God called Moses, a murderer and a fugitive prince with a speech impediment, to return to Egypt, confront the Pharaoh, and lead the Hebrews out of slavery.  (No pressure!)  God spoke through a burning bush–sort of a burning bush; it did not burn.

Jesus healed on the sabbath more than once.  Healing on the sabbath was allegedly inappropriate.  Keeping the sabbath was one of the marks of a faithful Jew and of covenant community.  Did Jesus transgress one of the defining marks of his people?

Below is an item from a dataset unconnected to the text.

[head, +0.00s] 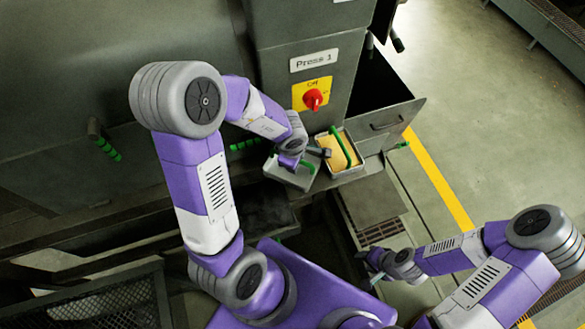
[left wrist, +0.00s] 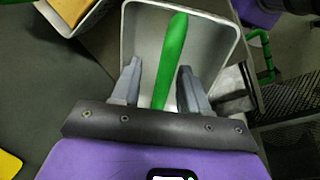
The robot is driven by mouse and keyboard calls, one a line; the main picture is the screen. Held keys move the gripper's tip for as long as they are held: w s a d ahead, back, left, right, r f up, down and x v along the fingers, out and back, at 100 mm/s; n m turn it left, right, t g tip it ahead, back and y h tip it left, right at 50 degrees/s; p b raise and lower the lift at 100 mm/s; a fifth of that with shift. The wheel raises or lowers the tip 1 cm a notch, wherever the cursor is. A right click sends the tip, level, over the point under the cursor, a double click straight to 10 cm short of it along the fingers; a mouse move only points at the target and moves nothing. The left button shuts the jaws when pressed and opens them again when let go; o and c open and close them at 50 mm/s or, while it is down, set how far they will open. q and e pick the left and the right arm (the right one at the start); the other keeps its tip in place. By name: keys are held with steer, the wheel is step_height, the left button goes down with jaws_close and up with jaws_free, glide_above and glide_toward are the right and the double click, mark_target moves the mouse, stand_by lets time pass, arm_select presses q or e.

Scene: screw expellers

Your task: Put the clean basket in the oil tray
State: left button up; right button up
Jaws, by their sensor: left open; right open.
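A pale grey, empty-looking basket (head: 292,178) with a green handle sits on the ledge below the press. It also shows in the left wrist view (left wrist: 222,45), with its green handle (left wrist: 172,52) running between my fingers. My left gripper (left wrist: 158,78) is open, one finger on each side of that handle; I cannot tell whether they touch it. The arm partly hides this basket in the head view. Just right of it is a container (head: 354,163) with yellow contents and a green bar across. I cannot tell which is the oil tray. My right gripper (head: 370,265) is open and empty, low at the right.
The press body carries a red switch (head: 313,99) on a yellow plate. An open drawer-like metal bin (head: 398,118) juts out right of the ledge. Green-gripped levers (head: 105,144) stick out at the left. The floor beyond the yellow line (head: 440,180) is clear.

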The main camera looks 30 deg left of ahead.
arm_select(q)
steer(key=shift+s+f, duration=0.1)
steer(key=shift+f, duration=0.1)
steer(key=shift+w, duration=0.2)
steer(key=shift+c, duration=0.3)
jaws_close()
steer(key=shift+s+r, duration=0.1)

The crucifixion of Jesus, in grand and terrible Foucaultian style, was as far as the Roman executioners were concerned, a way of shaming and exterminating him in public.  God had other plans, as the resurrection indicated.  The crucifixion was a great scandal into the time of the early church.  The author of the Gospel of John went so far as to make the scandalous claim that the crucifixion of Christ was the glorification of Jesus.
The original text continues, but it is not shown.